YOUR TASK:
Filter for the word "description" and keep each matching line.

****

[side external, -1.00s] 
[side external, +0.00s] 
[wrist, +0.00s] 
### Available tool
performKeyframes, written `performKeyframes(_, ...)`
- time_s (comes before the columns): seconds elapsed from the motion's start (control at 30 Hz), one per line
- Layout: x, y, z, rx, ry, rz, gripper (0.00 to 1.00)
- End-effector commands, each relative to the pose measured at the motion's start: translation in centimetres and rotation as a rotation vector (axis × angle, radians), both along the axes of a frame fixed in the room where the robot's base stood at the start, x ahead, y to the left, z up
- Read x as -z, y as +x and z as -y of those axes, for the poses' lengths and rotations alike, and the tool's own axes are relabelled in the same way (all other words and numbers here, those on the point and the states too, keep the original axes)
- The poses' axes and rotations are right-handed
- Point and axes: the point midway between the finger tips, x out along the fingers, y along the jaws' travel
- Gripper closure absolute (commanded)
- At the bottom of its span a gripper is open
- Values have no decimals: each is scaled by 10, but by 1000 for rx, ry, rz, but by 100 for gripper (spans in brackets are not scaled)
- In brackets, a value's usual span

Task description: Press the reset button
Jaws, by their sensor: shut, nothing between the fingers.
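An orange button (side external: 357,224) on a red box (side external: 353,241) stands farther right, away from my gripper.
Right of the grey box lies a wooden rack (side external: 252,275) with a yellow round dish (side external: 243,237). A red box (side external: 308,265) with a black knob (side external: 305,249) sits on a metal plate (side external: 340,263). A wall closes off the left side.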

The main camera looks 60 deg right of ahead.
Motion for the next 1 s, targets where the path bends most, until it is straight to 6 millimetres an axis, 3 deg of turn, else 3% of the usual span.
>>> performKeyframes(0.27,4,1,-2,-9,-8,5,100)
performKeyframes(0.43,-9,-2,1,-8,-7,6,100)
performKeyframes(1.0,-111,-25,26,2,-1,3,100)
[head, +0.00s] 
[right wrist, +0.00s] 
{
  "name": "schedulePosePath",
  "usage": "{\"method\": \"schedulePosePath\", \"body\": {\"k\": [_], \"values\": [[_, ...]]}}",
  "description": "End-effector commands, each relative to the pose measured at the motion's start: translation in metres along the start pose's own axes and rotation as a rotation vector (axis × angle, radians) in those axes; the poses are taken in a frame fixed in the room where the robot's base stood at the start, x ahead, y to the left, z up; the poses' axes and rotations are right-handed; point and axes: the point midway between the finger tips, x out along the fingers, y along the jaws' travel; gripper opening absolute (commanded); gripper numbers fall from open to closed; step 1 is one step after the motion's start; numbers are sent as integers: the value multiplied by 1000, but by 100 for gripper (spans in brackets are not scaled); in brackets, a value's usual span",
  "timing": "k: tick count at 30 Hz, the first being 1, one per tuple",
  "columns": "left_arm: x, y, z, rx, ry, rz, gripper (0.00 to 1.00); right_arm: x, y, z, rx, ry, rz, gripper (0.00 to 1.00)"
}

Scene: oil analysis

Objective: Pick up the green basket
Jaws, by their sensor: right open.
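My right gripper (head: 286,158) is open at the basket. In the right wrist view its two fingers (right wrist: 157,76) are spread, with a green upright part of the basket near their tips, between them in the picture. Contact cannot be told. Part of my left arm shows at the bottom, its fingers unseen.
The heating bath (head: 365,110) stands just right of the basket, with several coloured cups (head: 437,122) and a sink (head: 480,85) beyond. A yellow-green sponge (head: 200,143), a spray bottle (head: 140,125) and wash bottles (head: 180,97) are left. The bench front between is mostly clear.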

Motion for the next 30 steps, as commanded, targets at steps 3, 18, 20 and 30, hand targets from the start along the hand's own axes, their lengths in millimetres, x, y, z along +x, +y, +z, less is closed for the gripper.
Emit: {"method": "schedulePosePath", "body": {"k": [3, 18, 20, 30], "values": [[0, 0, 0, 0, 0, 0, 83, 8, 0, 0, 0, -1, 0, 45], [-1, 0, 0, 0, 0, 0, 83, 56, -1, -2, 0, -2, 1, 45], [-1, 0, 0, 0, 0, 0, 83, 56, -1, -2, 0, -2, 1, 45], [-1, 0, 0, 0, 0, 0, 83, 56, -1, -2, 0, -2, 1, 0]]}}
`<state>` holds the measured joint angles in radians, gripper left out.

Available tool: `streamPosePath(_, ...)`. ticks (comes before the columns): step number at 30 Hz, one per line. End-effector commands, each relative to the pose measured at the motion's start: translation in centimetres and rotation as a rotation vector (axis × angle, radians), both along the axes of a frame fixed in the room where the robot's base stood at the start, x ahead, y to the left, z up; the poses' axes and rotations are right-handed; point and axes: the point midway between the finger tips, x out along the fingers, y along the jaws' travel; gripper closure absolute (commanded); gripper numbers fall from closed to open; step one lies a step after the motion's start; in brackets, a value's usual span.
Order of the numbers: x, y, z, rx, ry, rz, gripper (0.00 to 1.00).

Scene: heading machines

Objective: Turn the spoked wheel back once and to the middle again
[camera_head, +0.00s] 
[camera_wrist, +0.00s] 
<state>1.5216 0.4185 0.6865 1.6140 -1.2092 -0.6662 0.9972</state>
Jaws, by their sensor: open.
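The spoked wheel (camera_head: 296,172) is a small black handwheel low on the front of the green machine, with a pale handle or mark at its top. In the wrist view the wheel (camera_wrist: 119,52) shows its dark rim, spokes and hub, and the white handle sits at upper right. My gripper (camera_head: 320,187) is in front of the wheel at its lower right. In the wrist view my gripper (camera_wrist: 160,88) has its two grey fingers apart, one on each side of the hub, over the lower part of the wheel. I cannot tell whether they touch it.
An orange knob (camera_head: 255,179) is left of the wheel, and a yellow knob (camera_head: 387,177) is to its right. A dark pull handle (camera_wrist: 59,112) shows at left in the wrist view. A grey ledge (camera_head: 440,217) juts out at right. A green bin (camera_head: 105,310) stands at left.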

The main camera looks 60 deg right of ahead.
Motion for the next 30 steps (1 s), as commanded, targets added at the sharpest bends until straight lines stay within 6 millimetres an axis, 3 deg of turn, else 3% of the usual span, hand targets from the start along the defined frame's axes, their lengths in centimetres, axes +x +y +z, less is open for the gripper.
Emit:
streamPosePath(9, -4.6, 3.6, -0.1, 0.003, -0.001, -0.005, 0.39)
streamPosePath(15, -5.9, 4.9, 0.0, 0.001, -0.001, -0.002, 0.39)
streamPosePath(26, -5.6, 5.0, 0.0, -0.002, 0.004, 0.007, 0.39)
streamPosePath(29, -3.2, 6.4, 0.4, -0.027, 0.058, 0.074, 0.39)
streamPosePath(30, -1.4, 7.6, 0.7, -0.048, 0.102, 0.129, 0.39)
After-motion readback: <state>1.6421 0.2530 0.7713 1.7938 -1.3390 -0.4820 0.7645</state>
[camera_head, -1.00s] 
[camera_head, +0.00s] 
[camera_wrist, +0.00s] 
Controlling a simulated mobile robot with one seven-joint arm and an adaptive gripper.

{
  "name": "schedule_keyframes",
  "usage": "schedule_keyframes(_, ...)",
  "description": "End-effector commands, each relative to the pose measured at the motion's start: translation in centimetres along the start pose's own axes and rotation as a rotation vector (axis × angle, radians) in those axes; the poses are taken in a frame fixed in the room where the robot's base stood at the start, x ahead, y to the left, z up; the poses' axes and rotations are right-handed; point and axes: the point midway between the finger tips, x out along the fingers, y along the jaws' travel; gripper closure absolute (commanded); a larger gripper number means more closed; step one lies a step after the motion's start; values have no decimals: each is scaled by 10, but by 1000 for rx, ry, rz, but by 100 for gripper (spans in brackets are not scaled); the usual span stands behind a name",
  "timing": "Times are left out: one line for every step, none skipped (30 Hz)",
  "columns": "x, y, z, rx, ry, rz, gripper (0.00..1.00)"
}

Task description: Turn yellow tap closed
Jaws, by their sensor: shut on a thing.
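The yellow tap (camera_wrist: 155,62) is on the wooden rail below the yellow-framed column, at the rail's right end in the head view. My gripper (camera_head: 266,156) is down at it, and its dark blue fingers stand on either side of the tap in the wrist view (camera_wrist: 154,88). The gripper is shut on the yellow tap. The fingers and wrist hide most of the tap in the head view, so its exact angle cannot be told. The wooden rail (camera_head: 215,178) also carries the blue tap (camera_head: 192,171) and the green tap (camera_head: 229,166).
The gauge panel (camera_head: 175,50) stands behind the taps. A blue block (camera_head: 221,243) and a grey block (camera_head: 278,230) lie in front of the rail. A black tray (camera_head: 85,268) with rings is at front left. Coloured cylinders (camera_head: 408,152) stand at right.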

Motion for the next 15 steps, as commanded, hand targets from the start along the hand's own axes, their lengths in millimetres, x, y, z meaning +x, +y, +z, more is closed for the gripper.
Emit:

****

EXERCISE OUTPUT:
Task description: Press the reset button
  "description": "End-effector commands, each relative to the pose measured at the motion's start: translation in metres along the start pose's own axes and rotation as a rotation vector (axis × angle, radians) in those axes; the poses are taken in a frame fixed in the room where the robot's base stood at the start, x ahead, y to the left, z up; the poses' axes and rotations are right-handed; point and axes: the point midway between the finger tips, x out along the fingers, y along the jaws' travel; gripper opening absolute (commanded); gripper numbers fall from open to closed; step 1 is one step after the motion's start; numbers are sent as integers: the value multiplied by 1000, but by 100 for gripper (spans in brackets are not scaled); in brackets, a value's usual span",
  "description": "End-effector commands, each relative to the pose measured at the motion's start: translation in centimetres along the start pose's own axes and rotation as a rotation vector (axis × angle, radians) in those axes; the poses are taken in a frame fixed in the room where the robot's base stood at the start, x ahead, y to the left, z up; the poses' axes and rotations are right-handed; point and axes: the point midway between the finger tips, x out along the fingers, y along the jaws' travel; gripper closure absolute (commanded); a larger gripper number means more closed; step one lies a step after the motion's start; values have no decimals: each is scaled by 10, but by 1000 for rx, ry, rz, but by 100 for gripper (spans in brackets are not scaled); the usual span stands behind a name",
Task description: Turn yellow tap closed

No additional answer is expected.